The number one rule for surviving these frigid temperatures: LAYER, LAYER, LAYER! Unless you want to freeze, bundle up as much as possible. A heavy jacket, gloves, hat, and boots are all pretty much essential. Face masks are also great to block out the wind and keep your face warm.

 

Another great strategy to survive the winter is to utilize the Centro bus system, also known as the Blue Route. I was extremely surprised when a couple friends of mine told me that they have never ridden the bus before. If you look around campus, you’ll notice blue signs by the road (they usually have a picture of a bus on them) or the enclosed bus stops such as the ones behind Penfield Library and next to Oneida Hall. Just about every 20 minutes the bus will leave the Campus Center. The bus is free to ride, and is great if you need to get to a class that’s particularly far away.
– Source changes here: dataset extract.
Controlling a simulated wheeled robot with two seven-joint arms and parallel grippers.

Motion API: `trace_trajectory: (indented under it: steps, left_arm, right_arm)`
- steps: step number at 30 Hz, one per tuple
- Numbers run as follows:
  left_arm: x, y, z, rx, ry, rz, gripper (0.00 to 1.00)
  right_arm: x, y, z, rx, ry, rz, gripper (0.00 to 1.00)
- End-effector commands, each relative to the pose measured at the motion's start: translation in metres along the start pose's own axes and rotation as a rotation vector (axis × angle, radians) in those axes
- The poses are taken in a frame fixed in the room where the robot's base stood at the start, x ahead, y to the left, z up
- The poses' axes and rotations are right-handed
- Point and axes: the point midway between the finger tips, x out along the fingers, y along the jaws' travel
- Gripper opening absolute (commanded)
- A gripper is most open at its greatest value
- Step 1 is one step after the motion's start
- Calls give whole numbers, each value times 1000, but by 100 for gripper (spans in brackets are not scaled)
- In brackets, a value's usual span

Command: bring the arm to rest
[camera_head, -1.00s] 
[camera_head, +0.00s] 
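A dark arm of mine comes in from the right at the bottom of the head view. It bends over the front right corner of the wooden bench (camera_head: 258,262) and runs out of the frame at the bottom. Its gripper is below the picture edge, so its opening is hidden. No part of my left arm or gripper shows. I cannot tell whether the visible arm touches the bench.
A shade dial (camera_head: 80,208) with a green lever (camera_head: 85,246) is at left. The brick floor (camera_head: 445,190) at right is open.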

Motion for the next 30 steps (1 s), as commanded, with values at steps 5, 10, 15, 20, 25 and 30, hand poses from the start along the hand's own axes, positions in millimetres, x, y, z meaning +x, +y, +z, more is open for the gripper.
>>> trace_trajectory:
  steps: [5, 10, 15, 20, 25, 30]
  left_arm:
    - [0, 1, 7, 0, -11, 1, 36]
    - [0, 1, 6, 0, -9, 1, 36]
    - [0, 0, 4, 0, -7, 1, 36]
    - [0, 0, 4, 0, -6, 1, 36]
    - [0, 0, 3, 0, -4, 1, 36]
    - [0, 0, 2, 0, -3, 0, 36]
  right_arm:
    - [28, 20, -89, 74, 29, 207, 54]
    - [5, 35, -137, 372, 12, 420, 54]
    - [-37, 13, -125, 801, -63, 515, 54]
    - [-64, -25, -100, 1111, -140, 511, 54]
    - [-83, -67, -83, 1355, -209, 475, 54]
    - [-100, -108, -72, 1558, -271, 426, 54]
Here is the link to the times the bus departs from the Campus Center as well as a map of the Blue Route: http://www.oswego.edu/Documents/auxiliary_services/ShuttleMap090111.pdf

 

If you’re snowed in on the weekends and feel that the only thing the weather will permit you to do is sleep, I’m pleased to inform you that there are great things you can do in your Residence Hall without even having to go out into the cold! Normally, I’ll just read and relax, but if you have different preferences, you could always rent a movie from the front desk free of charge! There really is a huge selection of movies and TV shows that the front desk can rent out to you. Board games are also available for anybody. All you need is your Oswego I.D.!

 

This weather may seem to be a drag, but there are many things that the school provides to it’s students to make it as tolerable and comfortable as possible. All you need to do is utilize these services. hopefully these tips will help you out!